Si je cherche à identifier, avant même de relire, ce qui me reste du passage des « trois arbres », je retrouve quoi ? La première image ne tient pas au passage lui-même, mais à une sensation personnelle, l’idée d’abord d’un retour, et puis ces moments de début d’automne où les intérieurs semblent se révéler comme vus sous vitre. Quand on revient d’une promenade, l’attention se relâche, et tout va plus vite (d’ailleurs, c’est la raison de la scène : parce que le soir tombe, pour revenir plus vite, on a pris par « la vieille route de Balbec »).

Mais c’est une note auditive qui permet la première mise à distance de la réalité :

« L’invisibilité des innombrables oiseaux qui s’y répondaient tout à côté de nous dans les arbres donnait la même impression de repos qu’on a les yeux fermés. »

Il y a la mise en perspective spatiale à plus grande échelle, reliant le point local à un territoire plus grand, ajoutant l’indétermination :

« ... pareille à bien d’autre de ce genre qu’on rencontre en France, montant en pente assez raide, puis redescendant sur une grande longueur. »

Le narrateur précisant que « au moment même, je ne lui trouvais pas un grand charme », mais c’est peut-être la fonction de ces mises en perspectives, de rester austères et neutres, et c’est peut-être ainsi qu’elles s’insèrent dans la fonction onirique de la prose.
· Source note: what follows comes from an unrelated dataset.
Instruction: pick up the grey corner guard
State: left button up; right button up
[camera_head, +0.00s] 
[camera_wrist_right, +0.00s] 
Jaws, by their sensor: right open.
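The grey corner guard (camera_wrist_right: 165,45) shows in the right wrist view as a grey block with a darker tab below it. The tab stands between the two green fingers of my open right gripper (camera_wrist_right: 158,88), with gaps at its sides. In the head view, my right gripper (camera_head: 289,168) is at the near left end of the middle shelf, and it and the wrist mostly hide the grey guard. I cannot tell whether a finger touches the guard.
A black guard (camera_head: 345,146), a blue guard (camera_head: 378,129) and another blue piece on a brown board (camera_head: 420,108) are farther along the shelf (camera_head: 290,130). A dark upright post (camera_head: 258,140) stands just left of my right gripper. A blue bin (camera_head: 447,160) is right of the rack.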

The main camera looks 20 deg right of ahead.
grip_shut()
Renforcé par une multiplication imaginaire, qui les met toutes en relation, là où est dans l’espace uniquement proustien : « comme une amorce où toutes les routes semblables sur lesquelles je passerais plus tard au cours d’une promenade ou d’un voyage s’embrancheraient aussitôt sans solution de continuité », le territoire mental remplaçant donc le territoire spatial réel.

Proust revient alors au dépli vertical du temps, par superposition de toutes les occurrences évoquées :

« Ce à quoi ma conscience se trouverait immédiatement appuyée comme à mon passé le plus récent, ce serait (toutes les années intermédiaires se trouvant abolies) les impressions que j’avais eues par ces fins d’après-midi là, en promenade près de Balbec, quand les feuilles sentaient bon, que la brume s’élevait et qu’au delà du prochain village on apercevrait entre les arbres le coucher du soleil ... »

Ainsi s’établit ce fonctionnement qu’il a déjà réveillé en nous, mais qu’il nomme en nous laissant la liberté de nous l’approprier :

« ... au milieu de la réalité perçue une part assez grande de réalité évoquée, songée, insaisissable... »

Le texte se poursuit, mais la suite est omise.